At Jerrettspass, the canal was particularly dangerous; in 1838, the Newry Telegraph reported:
“An inquest was held…upon the body of Henry Murtagh, who had been drowned… The deceased, accompanied by his father and a servant girl, were returning from Newry market, driving a horse and cart. Their road lay along the Newry Canal. On reaching the bridge at Gerrard’s Pass, the son who was sitting on the shafts of the cart and driving, became afraid to proceed, in consequence of the extreme darkness of the night, and requested his father to return for light to a house not far distant…in the meantime, however, the horse became restive, and precipitated himself with the cart, upon which sat the driver and the maid-servant, into the Canal.
The girl was soon after rescued from the water, but the son unfortunately perished.

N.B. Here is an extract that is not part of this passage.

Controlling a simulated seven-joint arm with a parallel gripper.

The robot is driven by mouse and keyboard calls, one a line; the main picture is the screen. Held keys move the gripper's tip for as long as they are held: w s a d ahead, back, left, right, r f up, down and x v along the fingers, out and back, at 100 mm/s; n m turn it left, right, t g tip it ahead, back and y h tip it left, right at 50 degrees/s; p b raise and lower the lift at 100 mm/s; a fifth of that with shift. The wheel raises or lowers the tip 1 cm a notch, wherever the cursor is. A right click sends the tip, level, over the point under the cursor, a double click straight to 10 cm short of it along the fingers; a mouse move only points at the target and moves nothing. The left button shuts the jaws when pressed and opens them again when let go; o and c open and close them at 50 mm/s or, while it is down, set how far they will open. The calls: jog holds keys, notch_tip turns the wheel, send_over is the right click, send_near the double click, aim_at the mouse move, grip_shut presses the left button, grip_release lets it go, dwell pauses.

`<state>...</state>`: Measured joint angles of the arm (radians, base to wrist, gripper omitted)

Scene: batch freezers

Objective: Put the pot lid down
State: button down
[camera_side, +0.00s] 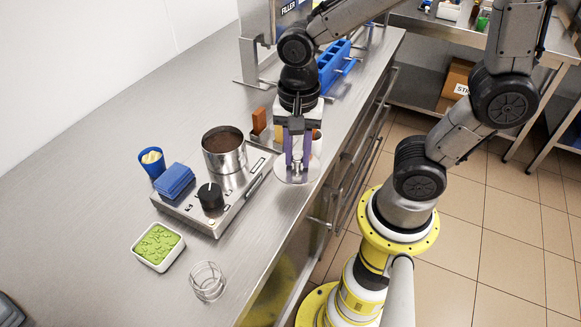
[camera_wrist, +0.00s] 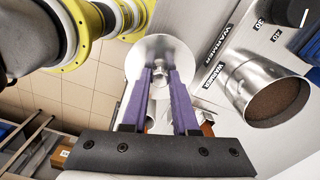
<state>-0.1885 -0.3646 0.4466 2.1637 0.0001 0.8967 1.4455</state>
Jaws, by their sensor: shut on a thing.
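The pot lid (camera_side: 284,174) is a round silver disc with a small metal knob. My gripper (camera_side: 297,168) has purple fingers and is shut on the knob, pointing down. The lid is at the front edge of the steel counter, right of the warmer; I cannot tell whether it touches the counter. In the wrist view the lid (camera_wrist: 150,52) lies beyond my fingertips (camera_wrist: 160,75). The steel pot (camera_side: 225,160) stands open on the warmer (camera_side: 234,205), with dark brown contents; it also shows in the wrist view (camera_wrist: 245,88).
A blue folded cloth (camera_side: 174,180) and a black knob (camera_side: 210,196) are on the warmer. A brown block (camera_side: 259,120) stands behind.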

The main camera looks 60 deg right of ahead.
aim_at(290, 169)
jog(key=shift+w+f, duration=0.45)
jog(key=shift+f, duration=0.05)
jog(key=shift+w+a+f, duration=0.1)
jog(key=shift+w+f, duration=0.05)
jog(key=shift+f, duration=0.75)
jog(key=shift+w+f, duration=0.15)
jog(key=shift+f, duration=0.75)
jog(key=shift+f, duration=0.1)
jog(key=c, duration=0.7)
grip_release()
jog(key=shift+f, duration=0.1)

We understand that no fewer than six individuals have, within a short period, lost their lives at the same spot. There is neither high embankment, range wall, nor even simple rail there to protect the traveller from the Canal; and as the turn from the road to the bridge is extremely short and abrupt, the only wonder is, that, in these dark nights, the casualties are not more numerous.”
Poyntzpass Lockkeeper Drowns
Among the 20th century casualties was William Moody, aged 84, lockkeeper at Poyntzpass, who drowned there on Christmas Eve, 1906. He had been lockkeeper for over 30 years and had succeeded his father in the post, as was common practice. William’s own son, Arthur Moody, was almost immediately appointed to succeed him.
George Hall had appointed lockkeeper of No. 10 lock in 1830 “while still quite a child” on the death of his father Walter and held the position for more than 80 years!
On 7th June 1915, the 16-month-old daughter of Patrick McVeigh, his successor, drowned after falling into the canal. And on 25th April 1930, 15-year-old Kitty McVeigh fell off her bicycle into the canal at the same lock, and drowned while her 8-year-old brother watched, unable to help.
The most recent such press report was a 17-year-old youth who drowned in the canal in Newry in 2001.